— start of COLLECTED DATA —

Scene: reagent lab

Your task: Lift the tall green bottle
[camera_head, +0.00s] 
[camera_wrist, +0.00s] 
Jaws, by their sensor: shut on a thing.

— end of COLLECTED DATA —

Repeat precisely the lines of the data starting at the one containing "Your task: Lift the tall green bottle", last line included.

Your task: Lift the tall green bottle
[camera_head, +0.00s] 
[camera_wrist, +0.00s] 
Jaws, by their sensor: shut on a thing.

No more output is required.